┌─ DATA FOR THIS EXERCISE

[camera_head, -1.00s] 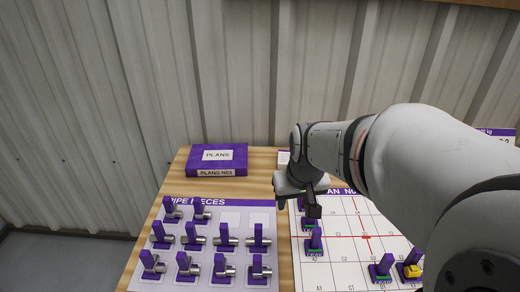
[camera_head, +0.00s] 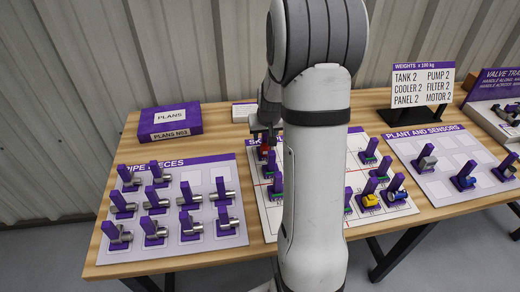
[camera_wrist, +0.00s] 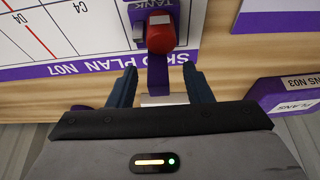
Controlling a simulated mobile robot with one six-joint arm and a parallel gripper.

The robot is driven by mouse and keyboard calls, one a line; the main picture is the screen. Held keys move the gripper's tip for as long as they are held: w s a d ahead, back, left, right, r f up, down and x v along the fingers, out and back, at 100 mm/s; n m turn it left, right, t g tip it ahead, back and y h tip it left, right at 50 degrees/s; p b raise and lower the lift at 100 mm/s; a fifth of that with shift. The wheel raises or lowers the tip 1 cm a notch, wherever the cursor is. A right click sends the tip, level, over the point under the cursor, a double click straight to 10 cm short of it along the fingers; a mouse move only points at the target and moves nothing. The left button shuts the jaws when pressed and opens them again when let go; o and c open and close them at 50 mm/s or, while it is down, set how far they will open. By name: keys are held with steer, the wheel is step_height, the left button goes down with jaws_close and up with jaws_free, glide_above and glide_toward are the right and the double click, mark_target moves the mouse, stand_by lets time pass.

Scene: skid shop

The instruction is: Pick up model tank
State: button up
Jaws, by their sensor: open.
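The model tank (camera_wrist: 161,34) is a red rounded cylinder on a purple base marked TANK, at the top of the wrist view. Its purple upright handle (camera_wrist: 157,75) reaches down between the two fingers of my gripper (camera_wrist: 158,80). The fingers are open with a gap on each side of the handle. In the head view, a bit of the red tank (camera_head: 264,151) shows just below my gripper (camera_head: 263,130), at the far left of the SKID PLAN board (camera_head: 265,215). My arm hides much of the board there.
A purple PLANS box (camera_head: 170,122) stands at the back left. The PIPE PIECES board (camera_head: 160,240) with several pieces lies left. The PLANT AND SENSORS board (camera_head: 440,145) and a weights sign (camera_head: 423,84) are right. Other models with purple handles stand on the skid board.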

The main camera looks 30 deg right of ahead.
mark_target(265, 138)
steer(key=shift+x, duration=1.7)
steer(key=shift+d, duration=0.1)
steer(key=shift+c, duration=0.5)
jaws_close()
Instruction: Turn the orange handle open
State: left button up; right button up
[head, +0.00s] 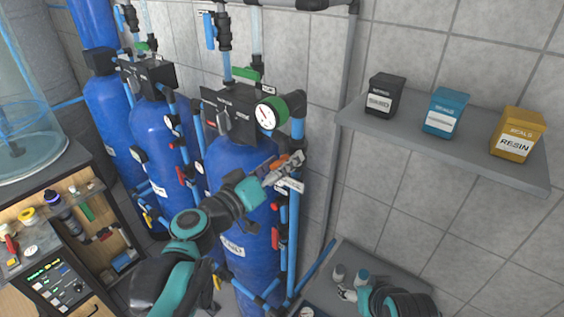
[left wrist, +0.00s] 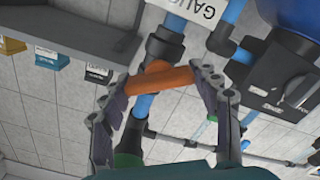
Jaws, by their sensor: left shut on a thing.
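The orange handle (left wrist: 160,78) lies across a dark valve on a blue pipe in the left wrist view, slightly tilted. In the head view it shows as a small orange patch (head: 277,161) beside the front blue tank. My left gripper (head: 284,168) is shut on the handle, with one finger at each end of it in the left wrist view (left wrist: 165,92). The fingers partly hide the handle in the head view. My right gripper (head: 347,293) is low at the bottom right, small and partly hidden; its opening is unclear.
Blue tanks (head: 245,160) with pipes and a green-rimmed gauge (head: 268,115) stand close to my left arm. A grey wall shelf (head: 440,150) on the right holds three labelled boxes. A low grey surface (head: 400,268) holds small bottles. A cabinet (head: 75,180) stands at left.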

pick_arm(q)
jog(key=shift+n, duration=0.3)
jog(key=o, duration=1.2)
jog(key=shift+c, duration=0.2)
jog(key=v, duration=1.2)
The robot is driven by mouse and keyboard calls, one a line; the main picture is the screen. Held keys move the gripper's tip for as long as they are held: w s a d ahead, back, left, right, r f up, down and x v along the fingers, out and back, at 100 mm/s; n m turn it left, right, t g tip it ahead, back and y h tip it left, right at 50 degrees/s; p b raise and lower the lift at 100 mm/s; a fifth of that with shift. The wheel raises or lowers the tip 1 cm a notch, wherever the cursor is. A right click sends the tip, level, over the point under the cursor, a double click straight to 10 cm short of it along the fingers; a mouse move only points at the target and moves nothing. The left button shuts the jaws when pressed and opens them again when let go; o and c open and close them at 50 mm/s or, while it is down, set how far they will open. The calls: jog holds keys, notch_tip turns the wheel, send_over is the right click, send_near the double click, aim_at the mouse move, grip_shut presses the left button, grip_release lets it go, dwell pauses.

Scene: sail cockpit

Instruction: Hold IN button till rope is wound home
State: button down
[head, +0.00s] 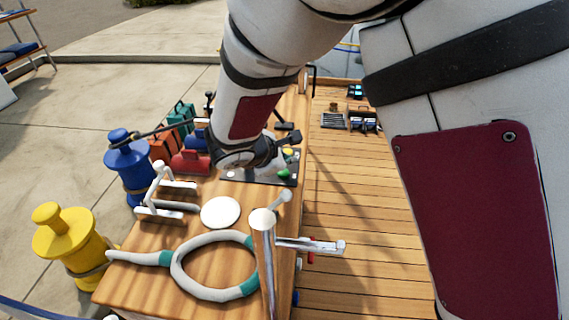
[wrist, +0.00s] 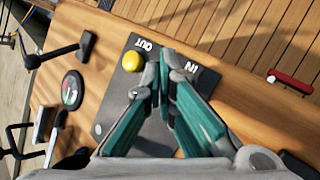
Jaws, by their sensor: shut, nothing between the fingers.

└─

### SHORT PROBLEM
Copy each line above precisely, dropping the pictures.

### SOLUTION
[camera_head, -1.00s] 
[camera_head, +0.00s] 
[camera_wrist, +0.00s] 
Controlling a simulated mobile robot with one six-joint arm and a parallel gripper.

The robot is driven by mouse and keyboard calls, one a line; the main picture is the screen. Held keys move the gripper's tip for as long as they are held: w s a d ahead, back, left, right, r f up, down and x v along the fingers, out and back, at 100 mm/s; n m turn it left, right, t g tip it ahead, back and y h tip it left, right at 50 degrees/s; p b raise and lower the lift at 100 mm/s; a fifth of that with shift. The wheel raises or lowers the tip 1 cm a notch, wherever the cursor is. A right click sends the tip, level, over the point under the cursor, a double click straight to 10 cm short of it along the fingers; a mouse move only points at the target and moves nothing. The left button shuts the jaws when pressed and opens them again when let go; o and c open and close them at 50 mm/s or, while it is down, set how far they will open. By name: keys are held with steer, the wheel is step_height, the left button goes down with jaws_close and up with jaws_free, glide_above and glide_toward are the right and the double click, mark_target moves the mouse, stand_by lets time pass.

Scene: skid shop

The instruction is: Pick up model tank
State: button up
Jaws, by their sensor: open.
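The model tank (camera_wrist: 161,34) is a red rounded cylinder on a purple base marked TANK, at the top of the wrist view. Its purple upright handle (camera_wrist: 157,75) reaches down between the two fingers of my gripper (camera_wrist: 158,80). The fingers are open with a gap on each side of the handle. In the head view, a bit of the red tank (camera_head: 264,151) shows just below my gripper (camera_head: 263,130), at the far left of the SKID PLAN board (camera_head: 265,215). My arm hides much of the board there.
A purple PLANS box (camera_head: 170,122) stands at the back left. The PIPE PIECES board (camera_head: 160,240) with several pieces lies left. The PLANT AND SENSORS board (camera_head: 440,145) and a weights sign (camera_head: 423,84) are right. Other models with purple handles stand on the skid board.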

The main camera looks 30 deg right of ahead.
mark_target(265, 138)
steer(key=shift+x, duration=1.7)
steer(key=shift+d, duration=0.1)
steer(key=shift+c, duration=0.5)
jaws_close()
Instruction: Turn the orange handle open
State: left button up; right button up
[head, +0.00s] 
[left wrist, +0.00s] 
Jaws, by their sensor: left shut on a thing.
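The orange handle (left wrist: 160,78) lies across a dark valve on a blue pipe in the left wrist view, slightly tilted. In the head view it shows as a small orange patch (head: 277,161) beside the front blue tank. My left gripper (head: 284,168) is shut on the handle, with one finger at each end of it in the left wrist view (left wrist: 165,92). The fingers partly hide the handle in the head view. My right gripper (head: 347,293) is low at the bottom right, small and partly hidden; its opening is unclear.
Blue tanks (head: 245,160) with pipes and a green-rimmed gauge (head: 268,115) stand close to my left arm. A grey wall shelf (head: 440,150) on the right holds three labelled boxes. A low grey surface (head: 400,268) holds small bottles. A cabinet (head: 75,180) stands at left.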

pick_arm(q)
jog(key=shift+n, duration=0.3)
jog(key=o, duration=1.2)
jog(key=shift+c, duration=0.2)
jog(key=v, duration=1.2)
The robot is driven by mouse and keyboard calls, one a line; the main picture is the screen. Held keys move the gripper's tip for as long as they are held: w s a d ahead, back, left, right, r f up, down and x v along the fingers, out and back, at 100 mm/s; n m turn it left, right, t g tip it ahead, back and y h tip it left, right at 50 degrees/s; p b raise and lower the lift at 100 mm/s; a fifth of that with shift. The wheel raises or lowers the tip 1 cm a notch, wherever the cursor is. A right click sends the tip, level, over the point under the cursor, a double click straight to 10 cm short of it along the fingers; a mouse move only points at the target and moves nothing. The left button shuts the jaws when pressed and opens them again when let go; o and c open and close them at 50 mm/s or, while it is down, set how far they will open. The calls: jog holds keys, notch_tip turns the wheel, send_over is the right click, send_near the double click, aim_at the mouse move, grip_shut presses the left button, grip_release lets it go, dwell pauses.

Scene: sail cockpit

Instruction: Hold IN button till rope is wound home
State: button down
[head, +0.00s] 
[wrist, +0.00s] 
Jaws, by their sensor: shut, nothing between the fingers.

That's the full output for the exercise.